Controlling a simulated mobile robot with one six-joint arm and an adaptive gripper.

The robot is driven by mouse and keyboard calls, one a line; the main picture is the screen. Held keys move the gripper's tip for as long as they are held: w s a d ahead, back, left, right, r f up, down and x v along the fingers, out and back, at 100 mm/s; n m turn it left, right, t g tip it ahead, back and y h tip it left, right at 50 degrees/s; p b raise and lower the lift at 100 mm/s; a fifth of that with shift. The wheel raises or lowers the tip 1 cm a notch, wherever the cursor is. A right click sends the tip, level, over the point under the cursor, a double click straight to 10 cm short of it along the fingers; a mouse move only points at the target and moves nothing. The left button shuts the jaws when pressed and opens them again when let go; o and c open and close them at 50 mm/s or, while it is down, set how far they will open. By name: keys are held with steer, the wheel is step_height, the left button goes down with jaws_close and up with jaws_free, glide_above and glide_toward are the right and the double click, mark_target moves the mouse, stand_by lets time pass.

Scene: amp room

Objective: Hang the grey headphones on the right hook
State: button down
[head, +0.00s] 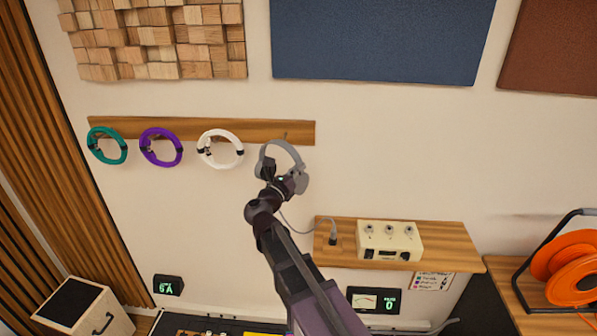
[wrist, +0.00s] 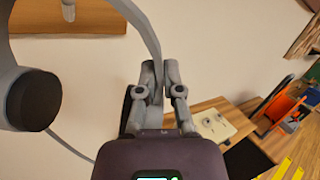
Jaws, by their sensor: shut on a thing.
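The grey headphones (head: 284,144) are held up in front of the wall, with the band arched upward just below the right end of a wooden rail (head: 225,131). My gripper (head: 289,179) is shut on them. In the wrist view, the fingers (wrist: 161,85) pinch the grey band (wrist: 148,30), and a dark-padded ear cup (wrist: 35,100) hangs at left. The right hook (head: 285,136) shows just above the band in the head view, and a hook tip (wrist: 68,9) shows at the top of the wrist view. I cannot tell whether band and hook touch.
Teal (head: 107,146), purple (head: 161,147) and white headphones (head: 220,149) hang along the rail to the left. A thin cable runs from the grey headphones to a plug (head: 332,238) on a wooden shelf (head: 445,236) bearing a cream amplifier (head: 390,240). An orange reel (head: 573,270) stands right.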

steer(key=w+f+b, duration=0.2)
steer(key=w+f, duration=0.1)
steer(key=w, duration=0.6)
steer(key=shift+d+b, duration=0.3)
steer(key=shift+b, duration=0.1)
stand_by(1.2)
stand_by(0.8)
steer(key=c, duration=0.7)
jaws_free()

==============================

[WHAT TO WORK ON]: Return only the lines running from the top of the data to the line that holds "[wrist, +0.00s]". Include both of those lines, but skip the pictures.

[TASK SOLUTION]:
Controlling a simulated mobile robot with one six-joint arm and an adaptive gripper.

The robot is driven by mouse and keyboard calls, one a line; the main picture is the screen. Held keys move the gripper's tip for as long as they are held: w s a d ahead, back, left, right, r f up, down and x v along the fingers, out and back, at 100 mm/s; n m turn it left, right, t g tip it ahead, back and y h tip it left, right at 50 degrees/s; p b raise and lower the lift at 100 mm/s; a fifth of that with shift. The wheel raises or lowers the tip 1 cm a notch, wherever the cursor is. A right click sends the tip, level, over the point under the cursor, a double click straight to 10 cm short of it along the fingers; a mouse move only points at the target and moves nothing. The left button shuts the jaws when pressed and opens them again when let go; o and c open and close them at 50 mm/s or, while it is down, set how far they will open. By name: keys are held with steer, the wheel is step_height, the left button goes down with jaws_close and up with jaws_free, glide_above and glide_toward are the right and the double click, mark_target moves the mouse, stand_by lets time pass.

Scene: amp room

Objective: Hang the grey headphones on the right hook
State: button down
[head, +0.00s] 
[wrist, +0.00s] 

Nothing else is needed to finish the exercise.